We came home with full memory cards of every kind, but my favorite hour might have been the afternoon of the Rufous Motmot. It’s a long-tailed, crow-sized bird with a color scheme embracing red, orange, yellow, green, blue, indigo, and violet. (Wait, isn’t that all of them?) Its tail takes the form of an absurdly long-handled tennis racket, and when perched the motmot ticks that tail back and forth like the pendulum of a clock. Mr. Darwin wrote many chapters on how we got around to birds like this. The first of our party to spy the motmot was Lily, who tried to describe the unlikely creature she’d seen: it was like something a little kid would draw with a whole box of crayons. My husband suspected motmot, and soon his infallible ear caught out its plaintive hoot. Then we all traipsed after the wondrous bird, seeing and not seeing as it disappeared in the branches of a huge ficus tree, then suddenly reappeared with its mate. The two of them languidly jumped around in the branches, conducting their connubial life with no regard for their own flamboyance. One of them abruptly dropped to the ground near us, snapped up a big black scorpion, flogged it a few times, and gulped it down. Dad lowered his binoculars, rubbed his eyes, and looked at me with an expression of rapture. Thanks for this, I whispered to him. For birds. It’s possible we’ve never been happier as father and daughter than we were right then, with the motmot.

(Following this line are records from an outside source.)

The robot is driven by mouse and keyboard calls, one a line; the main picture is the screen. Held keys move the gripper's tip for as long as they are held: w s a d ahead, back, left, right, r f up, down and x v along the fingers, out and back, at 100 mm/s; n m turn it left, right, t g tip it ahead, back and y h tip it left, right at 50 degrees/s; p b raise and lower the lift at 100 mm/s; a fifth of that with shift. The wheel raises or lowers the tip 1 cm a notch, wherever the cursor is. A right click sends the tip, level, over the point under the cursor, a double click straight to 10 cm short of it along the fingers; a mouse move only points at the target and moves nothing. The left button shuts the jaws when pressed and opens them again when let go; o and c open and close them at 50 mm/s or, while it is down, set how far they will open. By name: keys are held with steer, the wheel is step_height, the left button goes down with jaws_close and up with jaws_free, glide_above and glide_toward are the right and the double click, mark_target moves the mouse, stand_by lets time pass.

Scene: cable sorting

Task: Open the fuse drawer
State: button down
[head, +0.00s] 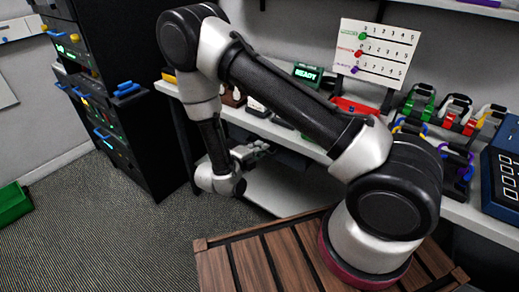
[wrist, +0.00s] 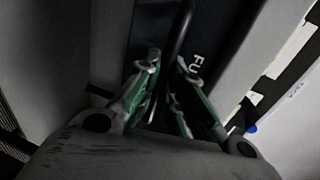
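The fuse drawer front (wrist: 220,25) is a dark panel in the wrist view, with white letters "FU" showing and the rest of the label hidden. A black bar handle (wrist: 182,24) stands out from it and runs down between my fingers. My gripper (wrist: 166,62) has its green-sided fingers drawn together, one on each side of the handle, and looks shut on it. In the head view my gripper (head: 256,150) is low, beside the workbench's front edge.
The workbench (head: 460,208) carries a READY box (head: 307,73), a sign board (head: 375,50) and several coloured cable holders. A black cabinet (head: 150,140) stands left of my arm. A green bin (head: 13,203) is on the floor. Carpet (head: 120,235) between is clear.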

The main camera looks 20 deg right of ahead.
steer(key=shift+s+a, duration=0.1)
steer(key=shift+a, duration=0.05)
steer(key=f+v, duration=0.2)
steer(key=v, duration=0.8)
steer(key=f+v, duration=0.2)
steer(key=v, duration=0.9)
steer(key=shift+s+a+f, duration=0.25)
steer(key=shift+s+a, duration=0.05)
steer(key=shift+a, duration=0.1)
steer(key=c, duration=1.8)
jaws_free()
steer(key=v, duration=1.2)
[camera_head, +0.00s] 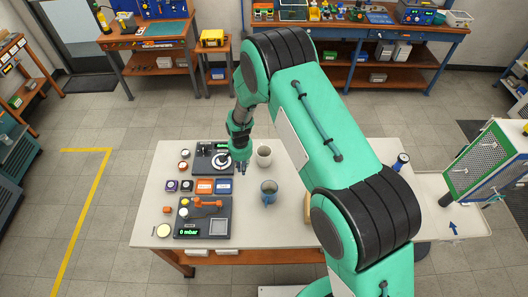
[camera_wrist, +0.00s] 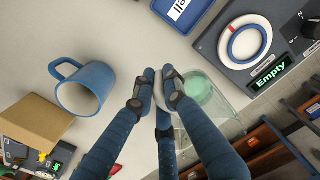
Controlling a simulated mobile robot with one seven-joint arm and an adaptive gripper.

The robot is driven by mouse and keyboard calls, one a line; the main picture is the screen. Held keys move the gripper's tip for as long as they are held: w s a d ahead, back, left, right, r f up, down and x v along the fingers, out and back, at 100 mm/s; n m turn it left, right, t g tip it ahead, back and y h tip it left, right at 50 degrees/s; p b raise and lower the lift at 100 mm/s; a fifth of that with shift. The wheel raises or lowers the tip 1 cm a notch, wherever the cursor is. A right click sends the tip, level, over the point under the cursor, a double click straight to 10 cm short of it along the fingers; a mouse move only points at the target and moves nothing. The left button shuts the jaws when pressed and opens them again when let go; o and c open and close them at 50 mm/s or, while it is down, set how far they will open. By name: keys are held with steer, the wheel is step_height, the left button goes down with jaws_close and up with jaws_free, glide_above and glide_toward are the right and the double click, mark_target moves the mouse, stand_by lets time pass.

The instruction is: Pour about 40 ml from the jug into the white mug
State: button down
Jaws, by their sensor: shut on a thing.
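In the wrist view the jug (camera_wrist: 207,92) lies just right of the fingertips. In the wrist view my gripper (camera_wrist: 163,90) is closed around a pale curved part, seemingly the jug's handle. The fingers hide much of it. A blue mug (camera_head: 269,193) with a pale inside stands on the table in front of the jug. It is upright and apart from my gripper, at the left in the wrist view (camera_wrist: 85,92). No all-white mug is clearly visible.
A dark device with a white ring and an "Empty" display (camera_wrist: 268,76) sits left of the jug in the head view. A pressure panel (camera_head: 205,217), blue and orange blocks, and small knobs fill the table's left. My arm covers the table's right part.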

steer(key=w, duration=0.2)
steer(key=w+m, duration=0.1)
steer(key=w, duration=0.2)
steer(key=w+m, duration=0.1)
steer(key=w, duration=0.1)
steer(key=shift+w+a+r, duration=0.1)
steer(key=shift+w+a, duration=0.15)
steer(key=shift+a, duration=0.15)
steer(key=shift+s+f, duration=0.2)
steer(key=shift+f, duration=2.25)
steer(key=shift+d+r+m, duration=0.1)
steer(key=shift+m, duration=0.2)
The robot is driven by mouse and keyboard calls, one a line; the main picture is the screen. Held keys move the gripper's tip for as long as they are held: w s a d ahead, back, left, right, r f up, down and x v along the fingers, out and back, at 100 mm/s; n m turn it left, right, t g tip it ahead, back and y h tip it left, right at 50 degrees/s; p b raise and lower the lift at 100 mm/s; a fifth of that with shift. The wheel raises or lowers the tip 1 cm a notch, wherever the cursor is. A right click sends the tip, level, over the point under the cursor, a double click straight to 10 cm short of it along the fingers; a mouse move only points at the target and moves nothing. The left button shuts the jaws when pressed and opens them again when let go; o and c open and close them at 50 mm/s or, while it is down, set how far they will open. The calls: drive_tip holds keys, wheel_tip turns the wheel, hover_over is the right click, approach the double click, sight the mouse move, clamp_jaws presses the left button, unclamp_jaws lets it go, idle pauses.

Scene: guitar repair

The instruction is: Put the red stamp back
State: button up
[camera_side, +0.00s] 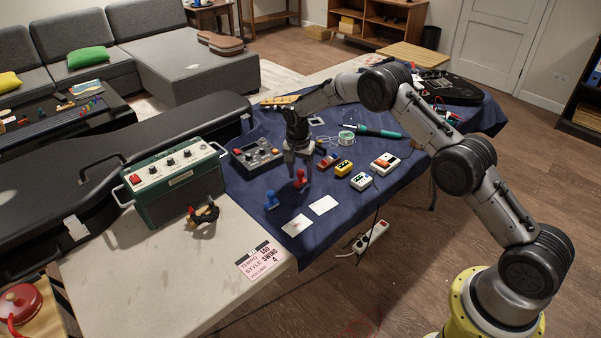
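The red stamp (300,179) stands upright on the dark blue cloth (240,203). My gripper (299,166) points down just above and behind it in the side view. Its two fingers look apart, with a gap between them, and I see nothing held there. Whether the fingertips reach around the stamp's handle is too small to tell. A blue stamp (271,200) stands to the left and nearer. Two white cards lie on the cloth in front of the stamps, a left one (296,225) with a faint mark and a blank right one (323,205).
A grey control box (257,158) stands left of my gripper. Small pedals, yellow (343,168), white (361,181) and white-red (385,163), lie to the right. A green amplifier (172,180) stands on the bare tabletop at left. The cloth around the cards is clear.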

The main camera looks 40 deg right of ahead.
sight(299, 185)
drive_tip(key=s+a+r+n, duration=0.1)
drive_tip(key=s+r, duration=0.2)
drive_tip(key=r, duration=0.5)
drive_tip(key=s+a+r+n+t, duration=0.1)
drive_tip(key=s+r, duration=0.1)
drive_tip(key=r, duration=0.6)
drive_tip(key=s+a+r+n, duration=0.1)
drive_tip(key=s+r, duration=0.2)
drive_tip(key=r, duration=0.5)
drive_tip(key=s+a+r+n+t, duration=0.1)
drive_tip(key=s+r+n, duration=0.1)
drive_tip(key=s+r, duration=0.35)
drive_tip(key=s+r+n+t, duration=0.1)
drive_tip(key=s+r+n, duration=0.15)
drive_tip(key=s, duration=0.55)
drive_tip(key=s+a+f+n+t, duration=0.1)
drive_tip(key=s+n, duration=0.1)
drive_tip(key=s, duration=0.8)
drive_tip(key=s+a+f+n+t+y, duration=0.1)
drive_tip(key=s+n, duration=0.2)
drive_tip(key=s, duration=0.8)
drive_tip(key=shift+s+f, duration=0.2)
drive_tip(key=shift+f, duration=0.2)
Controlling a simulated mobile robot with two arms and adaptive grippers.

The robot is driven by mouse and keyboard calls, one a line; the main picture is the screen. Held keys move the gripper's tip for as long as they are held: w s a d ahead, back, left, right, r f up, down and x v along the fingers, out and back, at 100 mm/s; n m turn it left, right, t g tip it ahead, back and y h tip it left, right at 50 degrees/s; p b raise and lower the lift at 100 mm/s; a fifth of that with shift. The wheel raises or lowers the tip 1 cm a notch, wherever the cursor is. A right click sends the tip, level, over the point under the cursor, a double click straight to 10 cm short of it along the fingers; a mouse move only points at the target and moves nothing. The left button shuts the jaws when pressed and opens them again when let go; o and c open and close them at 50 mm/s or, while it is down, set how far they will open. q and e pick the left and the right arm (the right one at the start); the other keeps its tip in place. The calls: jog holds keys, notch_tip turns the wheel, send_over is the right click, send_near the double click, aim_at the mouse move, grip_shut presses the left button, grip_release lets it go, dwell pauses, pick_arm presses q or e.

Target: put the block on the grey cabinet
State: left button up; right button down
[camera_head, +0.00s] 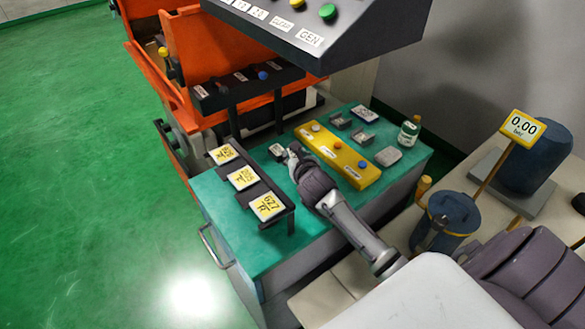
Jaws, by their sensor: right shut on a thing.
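The grey cabinet (225,246) has a green top and a handle on its left side. A small grey metal block (277,150) is at the far left part of the green top, at the fingertips of my right gripper (289,156). My right gripper is shut on the block and points away from me, low over the top. Whether the block touches the surface I cannot tell. The fingers partly cover it. My left gripper is not in view.
A dark rack with yellow number displays (242,177) stands left of the gripper. A yellow bar with buttons (338,155) lies to the right. Beyond it are metal pieces (388,156) and a jar (408,134). A dark control panel (330,40) overhangs the back.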

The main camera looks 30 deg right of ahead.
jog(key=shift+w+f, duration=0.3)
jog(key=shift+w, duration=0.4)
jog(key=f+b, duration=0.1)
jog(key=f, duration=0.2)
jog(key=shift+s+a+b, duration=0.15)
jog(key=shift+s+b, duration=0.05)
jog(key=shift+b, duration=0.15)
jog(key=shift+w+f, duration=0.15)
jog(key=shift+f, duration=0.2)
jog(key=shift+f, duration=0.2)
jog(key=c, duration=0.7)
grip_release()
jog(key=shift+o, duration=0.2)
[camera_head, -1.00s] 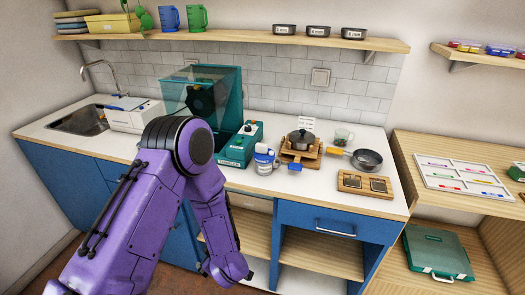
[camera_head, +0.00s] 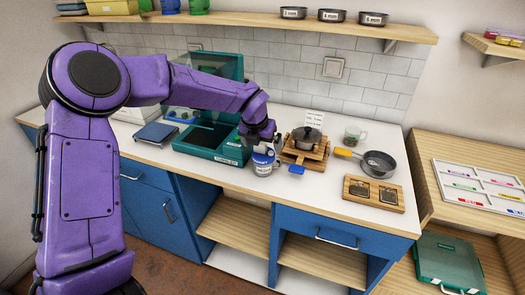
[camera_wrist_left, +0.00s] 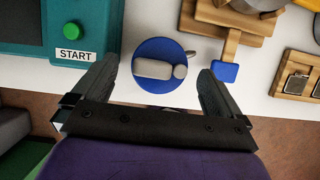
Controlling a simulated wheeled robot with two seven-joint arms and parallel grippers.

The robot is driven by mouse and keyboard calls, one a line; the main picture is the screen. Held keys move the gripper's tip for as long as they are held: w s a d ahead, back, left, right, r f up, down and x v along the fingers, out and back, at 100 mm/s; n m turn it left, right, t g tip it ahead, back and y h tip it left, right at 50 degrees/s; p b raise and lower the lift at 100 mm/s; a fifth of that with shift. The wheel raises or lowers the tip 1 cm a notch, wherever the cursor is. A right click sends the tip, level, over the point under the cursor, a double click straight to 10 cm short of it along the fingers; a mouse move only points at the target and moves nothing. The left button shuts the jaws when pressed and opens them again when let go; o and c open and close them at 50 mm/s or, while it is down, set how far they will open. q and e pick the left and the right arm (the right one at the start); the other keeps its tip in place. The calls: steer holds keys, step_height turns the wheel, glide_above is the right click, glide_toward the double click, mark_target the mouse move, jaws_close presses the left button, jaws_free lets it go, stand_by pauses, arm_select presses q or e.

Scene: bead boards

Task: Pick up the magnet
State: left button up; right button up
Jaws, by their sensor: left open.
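My left gripper (camera_head: 262,141) is over the white and blue container (camera_head: 263,164) on the counter. In the left wrist view the gripper (camera_wrist_left: 160,72) is open, with one finger on each side of a round blue top (camera_wrist_left: 150,80). A grey, handle-like piece (camera_wrist_left: 155,69) lies across that top. Nothing is gripped. I cannot tell for sure which thing is the magnet; the grey piece on the blue top may be it. My right gripper is not in view.
The teal machine (camera_head: 228,153) with a START label stands left of the container. A wooden stand (camera_head: 300,154) with a pot (camera_head: 307,138) and a blue tab is close on the right. A pan (camera_head: 379,164) and a wooden tray (camera_head: 373,193) stand farther right.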

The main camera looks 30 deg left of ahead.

I think maybe everyone needs birds, at least a little. For a quotidian measure of wonder and a glimpse of how life goes on completing itself, whether we’re watching or not. It’s a useful enterprise to size up a day’s work against the fastidious care of a hummingbird nest, or a family with an insatiable appetite for lizards. The birds should be introduced to others gently, as a gift rather than a duty. But when all is said and done, they are serious business, not just background music to a more important human agenda. They are the whistling breath of the place where we live, a thing that itself is alive, and when that voice goes quiet, merciful heavens, we ought to worry. When it sings, that is something to notice. It could sing us awake.